Sikap menghargai orang-orang di sekitarnya selalu terpatri dalam pribadi Pak Ansar.

Ketika kami selesai makan siang dan pergi ke kasir untuk membayar, belum lagi saya membuka dompet pihak pemilik kedai makan sudah mengatakan kalau sudah dibayar semuanya oleh Pak Ansar.

Saya hanya bisa tertegun. Karena cukup banyak juga saya dan empat orang teman makan siang di kedai tersebut. Tapi semua sudah dibayar oleh Pak Ansar.

Saya datangi beliau yang sedang duduk menunggu hidangan datang. Saya salami beliau dan saya cium tangannya sambil mengucapkan terima kasih berkali-kali.

Apa yang saya alami bukanlah sebuah kisah dramatik yang sengaja saya tulis yang bertujuan ingin mengundang simpatik orang.

Saya hanya menulis sebuah fakta sepenggal perjalanan hidup seorang Ansar Ahmad yang saya kenal. Seorang pemimpin yang sudah menghibahkan hidupnya untuk orang lain dan masyarakat yang dipimpinnya.

Saya hanya ingin jadi saksi bahwa kebaikannya bukan sebuah kebaikan yang dibuat-buat.

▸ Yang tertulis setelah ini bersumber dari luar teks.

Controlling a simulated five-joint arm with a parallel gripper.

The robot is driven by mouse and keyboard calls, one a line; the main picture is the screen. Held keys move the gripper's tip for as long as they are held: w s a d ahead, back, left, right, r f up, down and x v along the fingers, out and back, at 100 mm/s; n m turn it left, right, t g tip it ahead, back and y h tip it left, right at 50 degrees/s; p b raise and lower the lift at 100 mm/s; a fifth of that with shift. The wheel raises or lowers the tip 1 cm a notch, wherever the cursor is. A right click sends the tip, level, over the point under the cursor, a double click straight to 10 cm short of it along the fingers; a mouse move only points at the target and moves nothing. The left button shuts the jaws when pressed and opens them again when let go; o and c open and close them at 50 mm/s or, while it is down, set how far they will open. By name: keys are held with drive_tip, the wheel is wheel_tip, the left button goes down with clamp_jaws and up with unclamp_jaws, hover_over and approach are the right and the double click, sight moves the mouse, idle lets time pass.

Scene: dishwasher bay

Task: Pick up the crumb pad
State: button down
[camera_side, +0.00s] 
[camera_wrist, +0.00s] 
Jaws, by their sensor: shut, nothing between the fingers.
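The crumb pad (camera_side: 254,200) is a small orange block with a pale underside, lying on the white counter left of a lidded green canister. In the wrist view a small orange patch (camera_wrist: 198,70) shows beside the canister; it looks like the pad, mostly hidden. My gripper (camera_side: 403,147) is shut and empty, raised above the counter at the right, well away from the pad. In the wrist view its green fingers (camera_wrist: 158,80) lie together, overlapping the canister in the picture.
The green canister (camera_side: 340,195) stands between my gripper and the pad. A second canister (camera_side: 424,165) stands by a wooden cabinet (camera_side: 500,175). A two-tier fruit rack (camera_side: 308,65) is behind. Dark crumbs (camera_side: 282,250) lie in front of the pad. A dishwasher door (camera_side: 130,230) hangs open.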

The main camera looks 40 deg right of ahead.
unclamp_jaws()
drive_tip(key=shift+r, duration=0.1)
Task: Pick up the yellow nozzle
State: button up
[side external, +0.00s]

Bukan sebuah kebaikan yang punya motivasi karena pencitraan, bukan karena ingin sesuatu dari kita.

Saya hanya ingin mengingat sebuah pesan yang pernah saya terima dari seorang teman, bahwa kebaikan pasti akan bercerita sendiri tanpa harus kita minta.

“Orang Kampung Tinggal di Lancang Kuning”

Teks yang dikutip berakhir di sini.